Açıklanan nedenlerle, kural Anayasa'nın Başlangıç'ı ile 2., 5., 10., 49. ve 60. maddelerine aykırı değildir. İptal isteminin reddi gerekir.
Haşim KILIÇ bu görüşe katılmamıştır.
Yasa'nın yürürlüğe ilişkin 2. ve yürütmeye ilişkin 3. maddelerinde Anayasa'ya aykırılık görülmemiştir.
VI- SONUÇ
3.11.1999 günlü, 4460 sayılı "Spor-Toto Teşkilât Müdürlüğünün İstihdam Fazlası Personelinin Diğer Kamu Kurum ve Kuruluşlarının Kadrolarına Atamalarının Yapılması Hakkında Kanun"un;
A- 1. maddesinin Anayasa'ya aykırı olmadığına ve iptal isteminin REDDİNE, Haşim KILIÇ'ın karşıoyu ve OYÇOKLUĞUYLA,
B- 2. ve 3. maddelerinin Anayasa'ya aykırı olmadığına ve iptal isteminin REDDİNE, OYBİRLİĞİYLE, 3.4.2001 gününde karar verildi.
Başkan
Mustafa BUMİN
Başkanvekili
Haşim KILIÇ
Üye
Yalçın ACARGÜN
Sacit ADALI
Ali HÜNER
Fulya KANTARCIOĞLU
Mahir Can ILICAK
Rüştü SÖNMEZ
Ertuğrul ERSOY
Tülay TUĞCU
Ahmet AKYALÇIN
KARŞIOY YAZISI
4460 sayılı Yasa ile Spor-Toto Teşkilât Müdürlüğü'nde ihtiyaç fazlası olan personelin başka kurumlara atanacağı öngörülmüştür. İşçi ya da sözleşmeli personel niteliği taşıyan bu personelin başka kurumlara bu şekilde atanması Anayasa'ya aykırıdır.

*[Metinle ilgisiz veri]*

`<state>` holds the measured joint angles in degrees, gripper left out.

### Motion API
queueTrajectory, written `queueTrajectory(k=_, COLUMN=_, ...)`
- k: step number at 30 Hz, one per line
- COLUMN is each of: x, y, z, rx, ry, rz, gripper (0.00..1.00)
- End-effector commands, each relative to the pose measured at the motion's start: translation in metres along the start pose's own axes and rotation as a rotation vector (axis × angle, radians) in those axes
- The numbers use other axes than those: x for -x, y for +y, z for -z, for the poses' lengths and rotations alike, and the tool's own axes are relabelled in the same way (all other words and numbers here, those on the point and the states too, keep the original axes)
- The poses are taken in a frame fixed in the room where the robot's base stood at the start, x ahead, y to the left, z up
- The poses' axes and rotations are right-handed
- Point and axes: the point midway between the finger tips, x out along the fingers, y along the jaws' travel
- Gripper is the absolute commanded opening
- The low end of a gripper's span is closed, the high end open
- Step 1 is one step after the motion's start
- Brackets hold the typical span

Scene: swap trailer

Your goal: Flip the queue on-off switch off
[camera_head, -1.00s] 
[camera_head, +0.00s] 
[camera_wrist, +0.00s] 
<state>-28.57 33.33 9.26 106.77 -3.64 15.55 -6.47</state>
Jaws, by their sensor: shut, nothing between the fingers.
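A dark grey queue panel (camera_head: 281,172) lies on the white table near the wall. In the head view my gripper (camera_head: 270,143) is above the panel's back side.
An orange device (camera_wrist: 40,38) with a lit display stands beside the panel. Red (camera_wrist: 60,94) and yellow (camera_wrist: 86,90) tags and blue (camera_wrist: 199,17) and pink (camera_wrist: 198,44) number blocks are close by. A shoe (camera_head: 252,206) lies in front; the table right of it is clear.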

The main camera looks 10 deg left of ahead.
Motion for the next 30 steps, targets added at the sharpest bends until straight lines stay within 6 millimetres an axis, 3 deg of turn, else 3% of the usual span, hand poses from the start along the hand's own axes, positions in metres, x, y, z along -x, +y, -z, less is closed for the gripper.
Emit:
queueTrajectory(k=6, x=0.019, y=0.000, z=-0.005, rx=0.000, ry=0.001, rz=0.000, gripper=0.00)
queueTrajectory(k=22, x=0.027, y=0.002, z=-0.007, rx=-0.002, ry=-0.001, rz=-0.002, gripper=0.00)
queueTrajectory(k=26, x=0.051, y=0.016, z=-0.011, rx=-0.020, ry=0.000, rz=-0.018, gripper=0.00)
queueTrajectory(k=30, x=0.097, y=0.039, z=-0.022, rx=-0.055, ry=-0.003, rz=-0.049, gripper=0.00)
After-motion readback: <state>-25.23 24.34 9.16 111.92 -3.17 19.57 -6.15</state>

1- Kamu kurum ve kuruluşunda çalışan işçi ve sözleşmeli personel çalıştığı idareye bir sözleşme ile bağlanmıştır. Karşılıklı irade beyanı sonunda gerçekleşen bu sözleşmenin (sonuç ne olursa olsun) idarenin kamu gücünü kullanarak tek taraflı düzenlemeler yapması, sözleşmenin niteliğini ve şartlarını değiştirmesi hukuk devletinde olması gereken hukuk güvenliği ile bağdaştırılamaz. Hizmet akdinin tek kişi ya da toplu şekilde yapılması bu gerçeği değiştirmez. Zira, Anayasal bir hak olan toplu iş sözleşmesi, işçinin bireysel düzeyde irade özgürlüğünün yerini alan özel hukuk işlemidir.
2- Başka kurumlara aktarılması gereken personelden "ihtiyaç fazlası" olanların hangi ölçü, kriter ve duruma göre tespit edileceği konusunda bir düzenleme yapılmamış olması bunu belirleyecek olanların keyfi ve taraflı davranmasına yol açabilecektir.
3- İşçi statüsünde çalışanların aldıkları ücret, atandıkları memur kadrolarına göre daha fazla olması nedeniyle bir hak kaybına uğradıkları kesindir. Ayrıca hak ettikleri kıdem tazminatı yönünden de durum farklı değildir. Hayat standardını ve geleceğini mevcut sözleşme hükümlerine göre uyarlamış ve planlamış olan çalışanların belirtilen hak kayıpları nedeniyle olumsuz etkileneceği kuşkusuzdur.
Özelleştirilen kurumlardan başka kurumlara nakledilen personelin bu tür hak kayıpları 4046 sayılı Yasa da adil bir biçimde çözüme kavuşturulduğu gibi Spor-Toto Teşkilatı'nda çalışanlar içinde aynı yasal düzenlemeler öngörülebilirdi.
Çalışanların, adil bir hukuk devletinde olması gereken "devlete güven" duygusunun ihlal edilerek mağdur edilmesi Anayasa'nın 2. ve 5. maddelerine aykırı olduğundan çoğunluk görüşüne katılmadım.
Resmi Gazete Tarih / Sayı : SONUCU RED OLAN KARAR YAYIMLANMAZ.
Karar Sayısı : 2000/1
Karar Günü : 6.1.2000
3.11.1999 günlü, 4460 sayılı "Spor-Toto Teşkilât Müdürlüğünün İstihdam Fazlası Personelinin Diğer Kamu Kurum ve Kuruluşlarının Kadrolarına Atamalarının Yapılması Hakkında Kanun"un yürürlüğünün durdurulması isteminin, koşulları gerçekleşmediğinden REDDİNE, 6.1.2000 gününde OYBİRLİĞİYLE karar verildi.